SG: Jeśli ktoś maluje niefiguratywnie, mówi się zazwyczaj, że jest abstrakcyjny. A przecież może to być jedynie zwykłe malarstwo dekoracyjne, które nic nie wyraża. Abstrakcja zaś – moim zdaniem – musi coś wyrażać. Nie przedstawiać, ale właśnie wyrażać.
ED: Co decyduje o tym, że powstał obraz, a nie dekoracja?

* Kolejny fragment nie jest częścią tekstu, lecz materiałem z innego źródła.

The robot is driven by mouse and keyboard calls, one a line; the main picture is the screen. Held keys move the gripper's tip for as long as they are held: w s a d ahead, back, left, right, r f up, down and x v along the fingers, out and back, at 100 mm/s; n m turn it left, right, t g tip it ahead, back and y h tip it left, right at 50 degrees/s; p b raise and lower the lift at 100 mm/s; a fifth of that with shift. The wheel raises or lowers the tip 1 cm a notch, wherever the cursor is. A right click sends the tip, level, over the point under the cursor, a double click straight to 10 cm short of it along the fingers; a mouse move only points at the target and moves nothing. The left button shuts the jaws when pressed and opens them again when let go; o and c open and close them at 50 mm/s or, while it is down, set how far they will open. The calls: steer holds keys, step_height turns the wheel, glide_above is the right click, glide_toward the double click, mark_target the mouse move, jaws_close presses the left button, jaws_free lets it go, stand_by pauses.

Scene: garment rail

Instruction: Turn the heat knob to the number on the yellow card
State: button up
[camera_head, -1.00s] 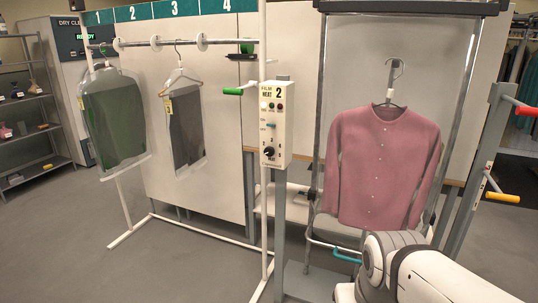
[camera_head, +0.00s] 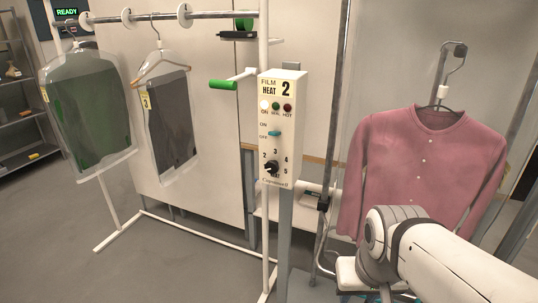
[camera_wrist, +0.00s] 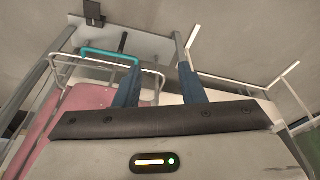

SG: Nie łączyłbym tego problemu tylko z abstrakcją. Jeśli malarstwo posiada w sobie jakąś tajemnicę, jeśli posiada głębię, daje możliwość wielowarstwowych odczuć, wyraża więcej niż zarejestrowanie faktu – wtedy staje się dobrym malarstwem, staje się sztuką. Dotyczy to zarówno malarstwa abstrakcyjnego, jak i wszystkich innych kierunków. Malarstwo figuratywne też może być obojętną dekoracją, ale w sztuce abstrakcyjnej widać tę dekorację łatwiej, wyraźniej się czuje, że chodzi tylko o połączenie rożnych elementów i rytmów. Taki obraz daje mało możliwości interpretacyjnych; ot – plama na ścianie, układ prostokątów czy trójkątów. Byłbym jednakże ostrożny w osądach i sformułowaniach, choćby dlatego, że wiele obrazów w naszej świadomości jest czymś innym niż w naszym postrzeganiu. Istnieje więc pewna dwuznaczność i ona także sprawia, że malarstwo staje się czymś więcej niż zwykłą rejestracją przedmiotów, zjawisk, sposobów widzenia.
Poleca www.abbeyhouse.pl
.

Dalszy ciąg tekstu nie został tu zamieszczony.